Data extracted from a collection
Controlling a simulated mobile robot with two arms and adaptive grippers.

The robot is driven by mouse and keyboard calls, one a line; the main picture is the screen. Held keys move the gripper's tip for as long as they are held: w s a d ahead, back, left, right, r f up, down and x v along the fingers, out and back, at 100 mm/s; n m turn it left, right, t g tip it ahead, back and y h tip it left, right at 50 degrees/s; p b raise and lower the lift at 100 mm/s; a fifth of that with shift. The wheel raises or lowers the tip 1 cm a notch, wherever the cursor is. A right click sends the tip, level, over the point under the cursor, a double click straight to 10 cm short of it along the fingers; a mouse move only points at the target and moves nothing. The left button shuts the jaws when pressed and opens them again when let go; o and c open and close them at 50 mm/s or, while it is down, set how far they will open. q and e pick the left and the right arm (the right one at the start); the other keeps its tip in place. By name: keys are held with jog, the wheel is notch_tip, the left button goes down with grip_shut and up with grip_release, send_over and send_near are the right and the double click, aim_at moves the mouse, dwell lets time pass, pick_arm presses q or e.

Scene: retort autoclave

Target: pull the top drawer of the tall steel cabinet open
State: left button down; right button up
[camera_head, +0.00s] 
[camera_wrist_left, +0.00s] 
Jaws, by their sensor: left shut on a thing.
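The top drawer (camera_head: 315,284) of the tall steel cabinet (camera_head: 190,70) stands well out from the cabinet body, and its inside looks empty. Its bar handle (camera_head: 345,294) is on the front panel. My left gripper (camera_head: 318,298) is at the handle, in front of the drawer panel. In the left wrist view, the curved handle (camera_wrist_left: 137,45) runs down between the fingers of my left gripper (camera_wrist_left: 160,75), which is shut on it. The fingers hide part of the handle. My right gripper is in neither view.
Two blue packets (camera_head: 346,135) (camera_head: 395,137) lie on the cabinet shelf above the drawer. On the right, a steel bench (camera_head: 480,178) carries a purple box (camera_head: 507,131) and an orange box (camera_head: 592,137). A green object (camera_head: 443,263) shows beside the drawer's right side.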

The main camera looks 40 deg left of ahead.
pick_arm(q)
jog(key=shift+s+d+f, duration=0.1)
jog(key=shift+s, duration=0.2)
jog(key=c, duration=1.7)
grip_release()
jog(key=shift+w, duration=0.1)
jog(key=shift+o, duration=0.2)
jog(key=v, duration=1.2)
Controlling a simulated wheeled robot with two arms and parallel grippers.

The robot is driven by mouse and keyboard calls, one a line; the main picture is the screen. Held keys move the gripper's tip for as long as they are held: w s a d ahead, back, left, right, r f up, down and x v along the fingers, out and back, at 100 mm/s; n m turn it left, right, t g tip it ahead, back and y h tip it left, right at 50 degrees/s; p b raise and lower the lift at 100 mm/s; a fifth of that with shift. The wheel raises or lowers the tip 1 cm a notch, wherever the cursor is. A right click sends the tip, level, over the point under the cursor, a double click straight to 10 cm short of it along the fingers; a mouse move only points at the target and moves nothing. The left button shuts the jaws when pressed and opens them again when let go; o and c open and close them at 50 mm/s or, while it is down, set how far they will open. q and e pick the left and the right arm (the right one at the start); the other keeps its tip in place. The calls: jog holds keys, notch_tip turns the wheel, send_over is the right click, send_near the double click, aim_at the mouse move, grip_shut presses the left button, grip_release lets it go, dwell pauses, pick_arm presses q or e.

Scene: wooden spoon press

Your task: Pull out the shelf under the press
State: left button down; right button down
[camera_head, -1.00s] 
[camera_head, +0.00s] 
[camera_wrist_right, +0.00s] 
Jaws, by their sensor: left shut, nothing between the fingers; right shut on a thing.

## WHAT THE EXERCISE ASKS
Pull every line containing "simulated" from the data.

## RESULT
Controlling a simulated mobile robot with two arms and adaptive grippers.
Controlling a simulated wheeled robot with two arms and parallel grippers.

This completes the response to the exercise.